We reject SCGC's suggestion that Gas Acquisition Department dealings are comparable to those of the Enron Corporation. Enron was unregulated. By contrast, SoCalGas is regulated by the Commission, and Gas Acquisition Department activities are monitored by ORA and the Energy Division. SoCalGas provides confidential monthly reports of all its transactions to ORA, and ORA performs an extensive annual audit of those activities in each annual GCIM proceeding. At hearing, SoCalGas demonstrated that its trading practices are limited by an Energy Risk Management Oversight Committee.
6.4 Other Issues
SoCalGas, troubled by the extensive discovery sought by Edison, urges the Commission to limit Edison's role in GCIM proceedings, particularly the Year Seven proceeding in A.01-06-027. We agree with Edison that such a proposal is not properly resolved in this proceeding and is contrary to the Commission's intent that noncore interests be considered in GCIM evaluations. SoCalGas may make its discovery objections known in A.01-06-027 if necessary.
SCGC asks the Commission in this decision to consider the Larkin and Associates report, issued in July 2000, suggesting an imbalance penalty against SoCalGas shareholders for over-nomination days when the hub is in a "net-in" position. As SoCalGas notes, however, the Commission in a decision issued in December 2001, approved a Comprehensive Settlement Agreement that effectively adopted the objectives of the Larkin recommendation. (Re Gas Industry Restructuring, D.01-12-018.)

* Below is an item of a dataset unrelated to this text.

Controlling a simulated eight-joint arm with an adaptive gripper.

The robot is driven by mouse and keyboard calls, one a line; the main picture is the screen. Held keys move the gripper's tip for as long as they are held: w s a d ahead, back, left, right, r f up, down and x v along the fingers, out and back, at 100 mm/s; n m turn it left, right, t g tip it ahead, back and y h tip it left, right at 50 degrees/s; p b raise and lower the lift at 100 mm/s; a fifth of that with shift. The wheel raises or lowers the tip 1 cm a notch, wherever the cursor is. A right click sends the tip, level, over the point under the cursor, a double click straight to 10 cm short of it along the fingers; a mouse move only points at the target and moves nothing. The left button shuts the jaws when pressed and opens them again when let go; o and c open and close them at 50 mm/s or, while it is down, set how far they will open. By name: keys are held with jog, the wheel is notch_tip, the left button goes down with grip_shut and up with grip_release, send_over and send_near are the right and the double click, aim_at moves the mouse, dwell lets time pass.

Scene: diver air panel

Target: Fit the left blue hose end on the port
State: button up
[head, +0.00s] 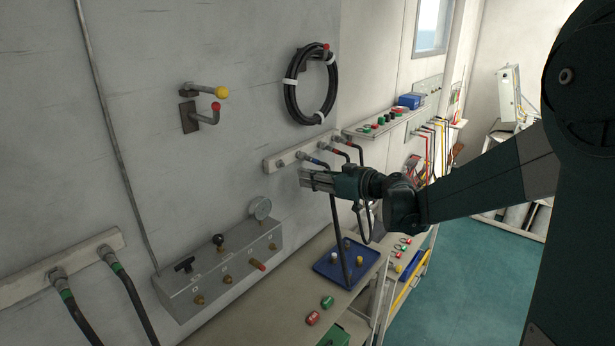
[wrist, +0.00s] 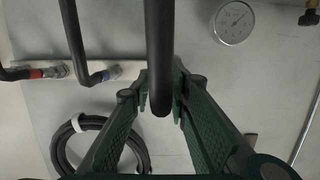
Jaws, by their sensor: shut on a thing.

1 We take official notice that the Commission has argued before the Federal Energy Regulatory Commission (FERC) that the spike in price was caused in large measure by the withholding of capacity on the El Paso system by a marketing affiliate of more than one-third of the pipeline's capacity. The Commission told FERC that spot prices at the California border began returning to more historical levels following the expiration of El Paso's contract with its affiliate in May 2001.